New investments to manage climate crises and protect the strategic infrastructure of the United Kingdom.

One hundred and sixty flood warnings have been issued in recent days by the British government. In many regions of the country, storms turned from snowfall during the coldest hours to pouring rain. Dorset, Somerset, and the Midlands are the most affected areas (where alarms have been concentrated), but all of England is concerned about the intensification of rains as the new looming danger, especially regarding the stability of water infrastructures.

In the past weeks, floods have also jeopardized the regular operation of railway lines. Trains connecting Edinburgh with Newcastle have been slowed down due to the effects of heavy rains, as well as those departing from the Bristol station.

The recent alarms revive memories of the atmospheric crisis about a month ago when in some areas of Scotland and central England, hundreds of people were evacuated from their homes due to damages caused by intense rains.

It is essential to intervene in water infrastructures, crucial for managing climate repercussions effectively and preventing negative impacts on national mobility networks, from trains to highways, and even to metro lines.

Investments in infrastructure: the government's response

The British government has responded to the alarm by launching a plan worth £1.6 billion (2 billion dollars) in recent months. These funds are intended to be invested in improving the quality of water infrastructures.

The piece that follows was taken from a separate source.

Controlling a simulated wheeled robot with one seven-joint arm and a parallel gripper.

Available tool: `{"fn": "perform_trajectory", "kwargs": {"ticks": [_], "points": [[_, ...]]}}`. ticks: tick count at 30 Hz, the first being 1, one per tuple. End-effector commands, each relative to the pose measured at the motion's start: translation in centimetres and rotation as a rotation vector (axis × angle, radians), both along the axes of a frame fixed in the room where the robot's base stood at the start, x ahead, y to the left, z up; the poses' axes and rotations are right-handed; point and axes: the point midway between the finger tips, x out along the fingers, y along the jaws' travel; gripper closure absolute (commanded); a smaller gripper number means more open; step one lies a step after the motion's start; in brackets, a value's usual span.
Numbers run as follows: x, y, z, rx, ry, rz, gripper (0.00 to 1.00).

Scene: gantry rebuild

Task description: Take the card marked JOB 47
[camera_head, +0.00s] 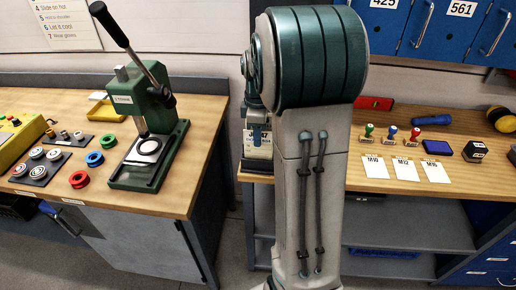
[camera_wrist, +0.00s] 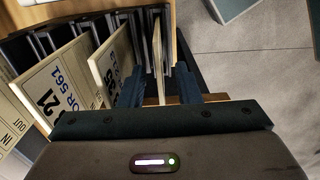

The goal of the plan, coordinated by the British government with Ofwat (The Water Services Regulation Authority, the country’s water authority), is to modernize English water infrastructures. This includes building facilities for managing wastewater that ends up in rivers, as well as infrastructure capable of withstanding the impact of floods or mitigating the impact of drought through intelligent water resource management.

“These new schemes will help accelerate the delivery of the urgent improvements we need to protect our environment,” said British Water Minister, Rebecca Pow. “The investment set out here will also provide an important boost for regional jobs, businesses and local communities.”

Overall, these investments focus on specific projects, such as securing the water network where hundreds of thousands of leaks are recorded daily.

“Substantial investment is needed to address the challenges to our water system of storm overflows, river and bathing water quality, and drought resilience,” said David Black, Chief Executive of Ofwat.

Thames Barrier: Protecting London from Floods

In the face of climate change and its impact on water crises, London has taken proactive measures by constructing a sophisticated system of barriers that functions as a real barrier against floods coming from the North Sea.

The “Thames Barrier” has been operational since 1982 and still stands as a symbol of the virtuous impact that infrastructural interventions can have on water management. The structure is located at the northern and southern extremes of the Thames, in the Newham and Royal Borough of Greenwich districts, respectively.

Its existence is crucial for the city of London, which has faced violent floods since ancient Roman times. The most recent major flood occurred in 1953, causing severe damage to the city. The planning for the “Thames Barrier” began in 1969 after this flood, and construction started in 1974, concluding in 1982.

Since its inauguration, the infrastructure has been a true safeguard for the English capital, preventing 209 floods to date. One of these, on November 9, 2007, would have been as violent as the one that crippled the metropolis in 1953. Thus, from then until now, London is thankful for the incredible infrastructure protecting it from the violence of the sea.